TASK REQUIREMENTS.
Search the material for the string "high", then return every line where it is found.

ENTRIES PROVIDED.
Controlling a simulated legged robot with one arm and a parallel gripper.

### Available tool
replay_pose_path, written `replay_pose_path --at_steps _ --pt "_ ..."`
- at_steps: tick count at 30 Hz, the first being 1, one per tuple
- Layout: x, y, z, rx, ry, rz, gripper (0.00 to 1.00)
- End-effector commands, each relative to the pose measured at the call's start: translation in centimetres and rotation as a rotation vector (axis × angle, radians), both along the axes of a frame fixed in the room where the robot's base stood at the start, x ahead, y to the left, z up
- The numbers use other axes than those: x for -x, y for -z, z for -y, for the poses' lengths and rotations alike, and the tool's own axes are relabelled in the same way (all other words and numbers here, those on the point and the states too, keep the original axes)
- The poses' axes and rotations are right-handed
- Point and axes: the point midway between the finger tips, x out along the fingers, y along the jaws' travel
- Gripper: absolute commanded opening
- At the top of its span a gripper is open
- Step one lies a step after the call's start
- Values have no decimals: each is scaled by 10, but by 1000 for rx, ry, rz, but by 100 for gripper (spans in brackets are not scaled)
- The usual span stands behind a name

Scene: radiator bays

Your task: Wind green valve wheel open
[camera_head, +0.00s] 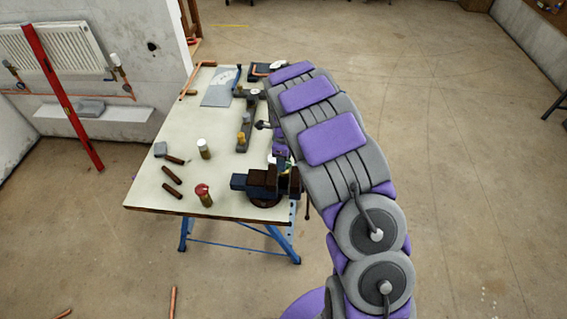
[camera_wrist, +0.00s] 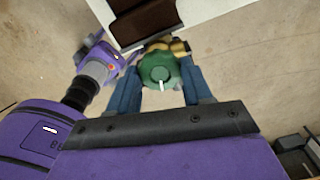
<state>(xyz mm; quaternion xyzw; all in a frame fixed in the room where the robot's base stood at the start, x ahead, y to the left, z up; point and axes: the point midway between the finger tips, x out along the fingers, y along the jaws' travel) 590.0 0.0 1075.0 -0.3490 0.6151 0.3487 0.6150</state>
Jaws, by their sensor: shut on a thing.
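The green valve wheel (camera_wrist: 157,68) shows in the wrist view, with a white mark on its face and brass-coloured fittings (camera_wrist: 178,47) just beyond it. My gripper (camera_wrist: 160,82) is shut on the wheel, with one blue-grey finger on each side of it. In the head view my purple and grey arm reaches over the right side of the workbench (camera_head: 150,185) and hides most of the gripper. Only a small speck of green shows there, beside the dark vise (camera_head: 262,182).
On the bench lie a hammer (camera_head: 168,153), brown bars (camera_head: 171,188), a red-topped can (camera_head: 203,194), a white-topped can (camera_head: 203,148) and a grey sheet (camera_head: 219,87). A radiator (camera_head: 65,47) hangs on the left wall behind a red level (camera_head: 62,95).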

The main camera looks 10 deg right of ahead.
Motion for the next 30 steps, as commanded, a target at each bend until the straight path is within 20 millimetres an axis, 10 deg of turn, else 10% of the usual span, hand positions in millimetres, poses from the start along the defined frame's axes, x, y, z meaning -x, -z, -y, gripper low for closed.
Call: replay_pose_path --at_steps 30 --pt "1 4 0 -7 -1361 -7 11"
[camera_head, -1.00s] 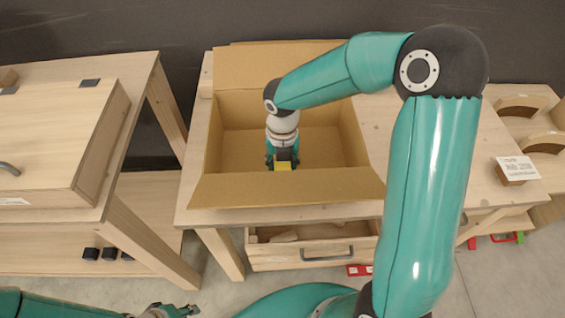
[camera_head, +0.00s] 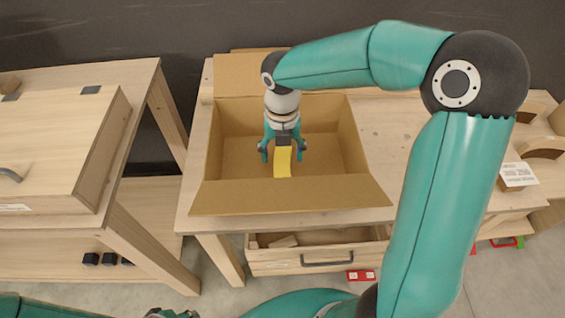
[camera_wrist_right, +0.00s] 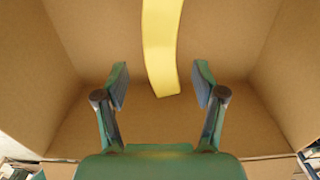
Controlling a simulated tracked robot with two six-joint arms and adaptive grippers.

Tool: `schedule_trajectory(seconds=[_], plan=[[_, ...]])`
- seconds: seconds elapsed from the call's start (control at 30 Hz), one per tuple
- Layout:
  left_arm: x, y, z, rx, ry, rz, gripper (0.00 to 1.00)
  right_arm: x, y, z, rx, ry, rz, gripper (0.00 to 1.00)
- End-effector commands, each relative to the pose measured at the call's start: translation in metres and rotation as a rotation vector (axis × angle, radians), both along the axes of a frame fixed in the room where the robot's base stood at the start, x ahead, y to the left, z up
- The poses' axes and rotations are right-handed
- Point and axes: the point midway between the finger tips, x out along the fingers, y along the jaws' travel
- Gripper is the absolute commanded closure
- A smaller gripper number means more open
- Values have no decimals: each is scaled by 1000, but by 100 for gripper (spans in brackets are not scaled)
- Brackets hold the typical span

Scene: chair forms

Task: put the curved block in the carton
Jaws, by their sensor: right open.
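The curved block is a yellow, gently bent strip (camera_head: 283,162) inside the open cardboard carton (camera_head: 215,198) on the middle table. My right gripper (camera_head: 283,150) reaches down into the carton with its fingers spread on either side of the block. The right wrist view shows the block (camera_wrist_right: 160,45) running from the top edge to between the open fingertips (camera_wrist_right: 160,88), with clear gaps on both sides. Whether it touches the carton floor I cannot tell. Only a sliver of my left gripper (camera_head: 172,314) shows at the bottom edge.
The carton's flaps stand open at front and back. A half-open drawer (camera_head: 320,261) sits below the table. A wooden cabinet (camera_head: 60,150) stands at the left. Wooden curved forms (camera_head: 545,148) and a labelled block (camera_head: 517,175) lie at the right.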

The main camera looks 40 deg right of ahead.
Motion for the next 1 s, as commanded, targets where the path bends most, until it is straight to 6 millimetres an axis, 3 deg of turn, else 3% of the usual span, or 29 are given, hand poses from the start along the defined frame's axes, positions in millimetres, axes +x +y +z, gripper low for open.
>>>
---
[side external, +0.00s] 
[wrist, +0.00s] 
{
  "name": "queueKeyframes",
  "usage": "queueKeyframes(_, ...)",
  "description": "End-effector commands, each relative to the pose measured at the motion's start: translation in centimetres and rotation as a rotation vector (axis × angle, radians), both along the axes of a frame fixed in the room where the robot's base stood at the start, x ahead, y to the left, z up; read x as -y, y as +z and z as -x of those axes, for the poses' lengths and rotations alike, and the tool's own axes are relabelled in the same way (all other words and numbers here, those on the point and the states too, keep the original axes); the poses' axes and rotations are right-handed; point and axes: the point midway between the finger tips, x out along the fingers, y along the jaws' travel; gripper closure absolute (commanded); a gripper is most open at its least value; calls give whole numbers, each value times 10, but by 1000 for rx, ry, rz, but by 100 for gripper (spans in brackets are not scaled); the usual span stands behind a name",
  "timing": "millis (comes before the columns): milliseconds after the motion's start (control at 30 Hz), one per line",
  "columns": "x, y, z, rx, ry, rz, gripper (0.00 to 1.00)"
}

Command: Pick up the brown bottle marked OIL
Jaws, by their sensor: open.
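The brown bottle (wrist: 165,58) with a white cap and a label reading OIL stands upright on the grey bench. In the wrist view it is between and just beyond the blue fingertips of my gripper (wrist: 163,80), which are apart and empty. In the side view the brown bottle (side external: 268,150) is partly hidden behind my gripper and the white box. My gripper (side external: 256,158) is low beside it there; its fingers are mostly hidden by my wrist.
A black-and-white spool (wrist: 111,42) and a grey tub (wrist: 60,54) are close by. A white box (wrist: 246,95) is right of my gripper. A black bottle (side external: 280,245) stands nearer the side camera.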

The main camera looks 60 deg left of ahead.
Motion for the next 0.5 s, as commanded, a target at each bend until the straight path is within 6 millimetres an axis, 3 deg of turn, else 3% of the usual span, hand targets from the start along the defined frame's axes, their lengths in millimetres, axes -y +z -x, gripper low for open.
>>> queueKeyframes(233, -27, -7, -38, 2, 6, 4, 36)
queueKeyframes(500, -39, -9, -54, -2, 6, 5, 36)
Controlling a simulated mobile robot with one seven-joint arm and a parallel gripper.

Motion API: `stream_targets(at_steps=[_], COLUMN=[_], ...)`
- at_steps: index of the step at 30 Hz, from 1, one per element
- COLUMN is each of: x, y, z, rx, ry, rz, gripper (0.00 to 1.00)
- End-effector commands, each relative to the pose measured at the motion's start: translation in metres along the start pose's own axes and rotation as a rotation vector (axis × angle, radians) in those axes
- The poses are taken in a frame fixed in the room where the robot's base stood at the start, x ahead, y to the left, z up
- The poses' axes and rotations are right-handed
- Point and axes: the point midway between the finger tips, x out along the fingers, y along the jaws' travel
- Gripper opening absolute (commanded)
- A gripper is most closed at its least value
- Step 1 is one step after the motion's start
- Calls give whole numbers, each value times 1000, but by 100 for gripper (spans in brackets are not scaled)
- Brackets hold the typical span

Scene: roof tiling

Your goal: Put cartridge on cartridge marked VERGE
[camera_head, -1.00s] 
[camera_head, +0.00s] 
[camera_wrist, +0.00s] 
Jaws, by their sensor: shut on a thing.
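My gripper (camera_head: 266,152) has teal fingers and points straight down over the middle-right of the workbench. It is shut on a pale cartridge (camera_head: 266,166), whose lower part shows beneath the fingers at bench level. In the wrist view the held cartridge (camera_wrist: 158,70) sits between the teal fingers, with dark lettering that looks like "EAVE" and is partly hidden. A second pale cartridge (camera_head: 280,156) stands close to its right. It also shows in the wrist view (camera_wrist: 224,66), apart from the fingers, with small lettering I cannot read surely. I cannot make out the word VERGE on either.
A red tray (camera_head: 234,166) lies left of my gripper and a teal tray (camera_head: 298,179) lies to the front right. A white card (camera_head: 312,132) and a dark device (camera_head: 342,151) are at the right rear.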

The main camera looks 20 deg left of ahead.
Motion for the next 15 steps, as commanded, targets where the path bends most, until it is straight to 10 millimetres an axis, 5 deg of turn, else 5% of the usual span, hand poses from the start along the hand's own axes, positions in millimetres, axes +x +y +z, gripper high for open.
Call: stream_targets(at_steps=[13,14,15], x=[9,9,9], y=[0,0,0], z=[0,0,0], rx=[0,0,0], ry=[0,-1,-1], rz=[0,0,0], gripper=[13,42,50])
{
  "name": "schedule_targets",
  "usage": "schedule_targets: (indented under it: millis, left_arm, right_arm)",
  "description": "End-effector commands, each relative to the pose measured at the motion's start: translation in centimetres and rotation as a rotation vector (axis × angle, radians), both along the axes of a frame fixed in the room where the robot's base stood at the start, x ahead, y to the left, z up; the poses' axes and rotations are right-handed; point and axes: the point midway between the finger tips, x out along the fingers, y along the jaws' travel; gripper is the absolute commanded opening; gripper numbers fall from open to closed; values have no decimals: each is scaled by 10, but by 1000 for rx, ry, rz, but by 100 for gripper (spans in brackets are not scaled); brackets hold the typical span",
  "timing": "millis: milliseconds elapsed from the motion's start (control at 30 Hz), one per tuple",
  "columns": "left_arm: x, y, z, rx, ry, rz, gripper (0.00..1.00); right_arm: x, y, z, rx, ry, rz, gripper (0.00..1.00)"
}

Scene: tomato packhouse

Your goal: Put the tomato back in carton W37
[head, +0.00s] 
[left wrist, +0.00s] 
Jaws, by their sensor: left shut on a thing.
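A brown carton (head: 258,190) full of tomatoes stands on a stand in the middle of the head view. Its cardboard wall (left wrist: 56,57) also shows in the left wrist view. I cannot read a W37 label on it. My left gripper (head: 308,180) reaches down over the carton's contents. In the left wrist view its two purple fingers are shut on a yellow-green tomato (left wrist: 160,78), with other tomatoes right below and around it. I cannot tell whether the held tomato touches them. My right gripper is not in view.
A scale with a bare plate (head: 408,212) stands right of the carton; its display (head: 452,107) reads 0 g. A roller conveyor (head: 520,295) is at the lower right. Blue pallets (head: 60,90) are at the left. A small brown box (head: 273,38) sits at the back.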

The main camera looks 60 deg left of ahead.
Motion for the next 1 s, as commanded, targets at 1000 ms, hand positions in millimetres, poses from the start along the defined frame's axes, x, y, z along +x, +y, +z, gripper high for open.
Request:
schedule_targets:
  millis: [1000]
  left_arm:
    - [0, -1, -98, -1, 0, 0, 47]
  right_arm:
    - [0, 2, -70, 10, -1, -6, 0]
* * *
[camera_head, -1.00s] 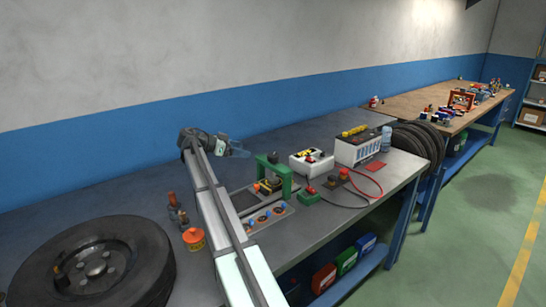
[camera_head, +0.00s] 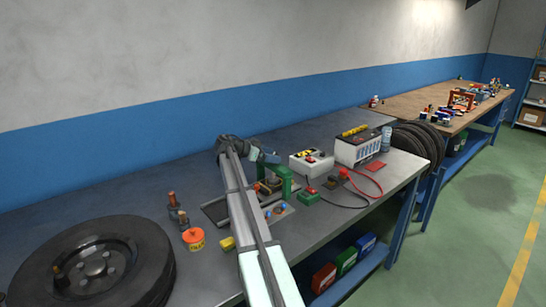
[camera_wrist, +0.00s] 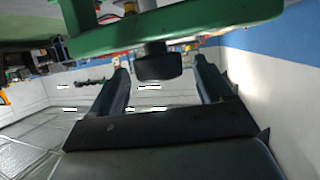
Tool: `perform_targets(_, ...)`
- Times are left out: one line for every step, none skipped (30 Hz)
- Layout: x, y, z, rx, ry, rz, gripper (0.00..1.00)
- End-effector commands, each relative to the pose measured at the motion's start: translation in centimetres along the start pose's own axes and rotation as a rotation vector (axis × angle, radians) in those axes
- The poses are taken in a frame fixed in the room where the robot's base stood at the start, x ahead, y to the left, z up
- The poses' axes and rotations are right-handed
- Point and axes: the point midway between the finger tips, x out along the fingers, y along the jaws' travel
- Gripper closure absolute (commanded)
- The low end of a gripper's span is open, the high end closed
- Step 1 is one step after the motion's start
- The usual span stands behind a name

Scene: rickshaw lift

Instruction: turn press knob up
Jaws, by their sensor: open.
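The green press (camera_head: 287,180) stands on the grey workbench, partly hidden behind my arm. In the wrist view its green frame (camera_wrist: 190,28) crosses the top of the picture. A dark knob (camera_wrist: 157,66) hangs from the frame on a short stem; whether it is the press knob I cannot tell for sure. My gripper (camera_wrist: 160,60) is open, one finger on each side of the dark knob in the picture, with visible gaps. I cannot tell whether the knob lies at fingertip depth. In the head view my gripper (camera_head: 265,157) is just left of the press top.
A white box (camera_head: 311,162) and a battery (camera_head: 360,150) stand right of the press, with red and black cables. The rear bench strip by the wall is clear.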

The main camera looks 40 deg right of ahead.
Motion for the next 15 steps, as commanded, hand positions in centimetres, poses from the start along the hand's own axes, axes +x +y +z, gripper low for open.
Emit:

WORKED SOLUTION.
Motion for the next 15 steps, as commanded, targets where the path bends most, until it is straight to 10 millimetres an axis, 5 deg of turn, else 5% of the usual span, hand poses from the start along the hand's own axes, positions in millimetres, axes +x +y +z, gripper high for open.
Motion for the next 1 s, as commanded, targets at 1000 ms, hand positions in millimetres, poses from the start along the defined frame's axes, x, y, z along +x, +y, +z, gripper high for open.
- The low end of a gripper's span is open, the high end closed

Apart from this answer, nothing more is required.